幼少期から「ひと言多い」と言われ続けてきた私が、一皮剥けたのかもしれません。

「人は人、自分は自分」という基本的なことが、私にとっては「迷子」という言葉の定義を通して腑に落ちたのだと思います。

「相手は正しく『迷子』になっているか?」

仕事柄、人から相談を受けることは多いです。
子持ちの公認会計士、ということで、ライフ&キャリア相談を受けることもありますし、会計関連のご相談もあります。

ご相談を受けるときには、いつも

「相手は正しく『迷子』になっているか?」

を考えながら聞いています。

ご相談とおっしゃっても、ただ背中を押してほしいだけ、ただ聞いてほしいだけというパターンも多いです。
それは決して悪いことではないので、そんな時は、そっと背中を押します。

本当に「迷子」になっているのだな、と思ったときには、本気でアドバイスさせていただきます。
厳しいことを言う場合もありますが、煙たがられることはあまりなく、感謝されることが多いです。
ありがたいことですね。

「私は正しく迷子になれているかな?」

逆に、自分が人に相談する場合にも、「正しく迷子になる」ことを心がけるようにしています。
これも、とても大切なことかもしれませんね。

プライドが邪魔して、上手に迷子になれないこともあると思います。
何に困っているか?をうまく伝えられず、的外れなアドバイスをもらうこともあるでしょう。

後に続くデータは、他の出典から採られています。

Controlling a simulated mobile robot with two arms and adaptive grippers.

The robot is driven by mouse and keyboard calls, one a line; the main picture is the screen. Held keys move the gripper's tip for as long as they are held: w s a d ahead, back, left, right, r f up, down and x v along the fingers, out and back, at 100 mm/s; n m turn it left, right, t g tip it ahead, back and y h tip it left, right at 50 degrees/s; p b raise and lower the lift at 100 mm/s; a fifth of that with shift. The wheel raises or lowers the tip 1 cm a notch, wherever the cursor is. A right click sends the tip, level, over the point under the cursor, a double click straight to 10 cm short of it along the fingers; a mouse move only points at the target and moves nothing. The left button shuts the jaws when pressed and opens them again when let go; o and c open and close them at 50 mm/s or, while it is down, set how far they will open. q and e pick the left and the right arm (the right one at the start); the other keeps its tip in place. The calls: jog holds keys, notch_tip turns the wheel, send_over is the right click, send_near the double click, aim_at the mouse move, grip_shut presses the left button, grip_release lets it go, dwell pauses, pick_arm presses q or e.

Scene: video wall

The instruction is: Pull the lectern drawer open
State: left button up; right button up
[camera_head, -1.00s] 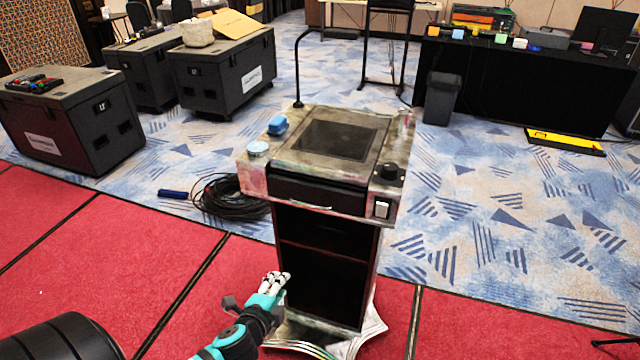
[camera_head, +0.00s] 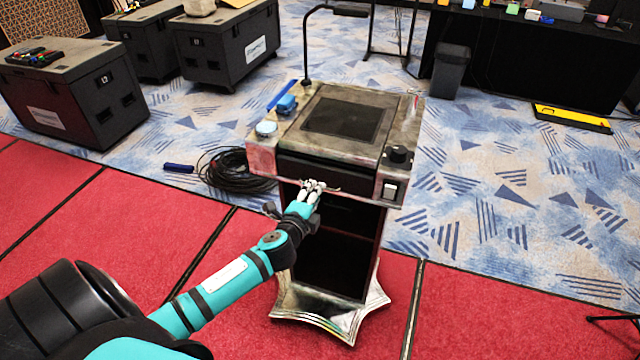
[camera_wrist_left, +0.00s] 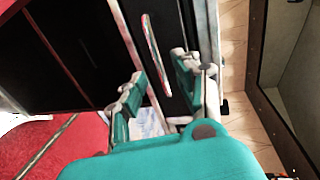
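The lectern (camera_head: 404,120) stands on a star-shaped base. Its dark drawer front (camera_head: 350,179) sits under the top and looks closed. My left gripper (camera_head: 313,185) is at the front of the drawer, over the handle area, and hides most of the handle. In the left wrist view my left gripper (camera_wrist_left: 158,92) is open, its two fingers apart. The drawer handle (camera_wrist_left: 155,50), a pale curved bar, lies ahead between the fingers; I cannot tell whether they touch it. My right gripper is not in view.
A cable coil (camera_head: 225,172) lies on the floor to the left.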

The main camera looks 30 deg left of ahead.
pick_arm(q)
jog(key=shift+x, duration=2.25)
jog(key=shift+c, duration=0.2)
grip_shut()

でも、そんなときにも「私は正しく迷子になれているかな?」と考えるようにしています。
どんな時でも、何らかの変化を起こす時の主語は「私」。
その覚悟があれば、どこからともなく救助者が現れて、ヒントをくれるものだと思います。

相談に乗ったり、相談を受けたりするのが苦手な方は、よかったら参考にしてみてくださいね。

いいなと思ったら応援しよう!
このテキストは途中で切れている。